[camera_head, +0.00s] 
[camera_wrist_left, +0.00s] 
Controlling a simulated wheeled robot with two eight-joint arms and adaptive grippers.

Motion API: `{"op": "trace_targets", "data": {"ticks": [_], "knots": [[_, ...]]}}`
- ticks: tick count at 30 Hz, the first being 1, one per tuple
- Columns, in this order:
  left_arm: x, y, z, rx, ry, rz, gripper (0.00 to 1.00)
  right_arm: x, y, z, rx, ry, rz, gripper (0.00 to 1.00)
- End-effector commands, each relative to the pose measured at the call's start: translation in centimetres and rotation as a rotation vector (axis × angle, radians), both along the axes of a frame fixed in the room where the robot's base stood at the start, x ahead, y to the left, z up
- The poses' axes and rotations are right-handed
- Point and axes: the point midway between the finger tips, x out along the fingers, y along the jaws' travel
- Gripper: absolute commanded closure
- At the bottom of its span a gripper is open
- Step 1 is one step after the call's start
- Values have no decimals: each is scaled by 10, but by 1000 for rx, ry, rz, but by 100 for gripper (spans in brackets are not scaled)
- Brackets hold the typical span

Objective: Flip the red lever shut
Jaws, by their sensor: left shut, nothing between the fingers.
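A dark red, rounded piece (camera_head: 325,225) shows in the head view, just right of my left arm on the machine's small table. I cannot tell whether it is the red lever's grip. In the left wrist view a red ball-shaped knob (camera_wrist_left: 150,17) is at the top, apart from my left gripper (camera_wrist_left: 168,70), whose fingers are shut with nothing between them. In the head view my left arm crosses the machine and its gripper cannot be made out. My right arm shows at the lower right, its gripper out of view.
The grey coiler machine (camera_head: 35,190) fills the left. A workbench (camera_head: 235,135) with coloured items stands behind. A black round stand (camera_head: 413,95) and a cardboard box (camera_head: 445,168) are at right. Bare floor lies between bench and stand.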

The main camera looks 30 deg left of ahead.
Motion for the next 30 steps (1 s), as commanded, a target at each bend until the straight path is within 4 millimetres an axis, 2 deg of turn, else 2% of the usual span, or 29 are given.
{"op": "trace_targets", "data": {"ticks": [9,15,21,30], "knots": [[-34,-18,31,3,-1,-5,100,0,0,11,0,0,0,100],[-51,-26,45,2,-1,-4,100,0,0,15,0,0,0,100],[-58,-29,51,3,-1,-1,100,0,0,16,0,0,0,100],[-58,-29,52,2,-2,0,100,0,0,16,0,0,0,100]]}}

________________________________________

[JOB]: Say how many lines of the data hold the string "start". Reply with the number alone.

[REPLY]: 2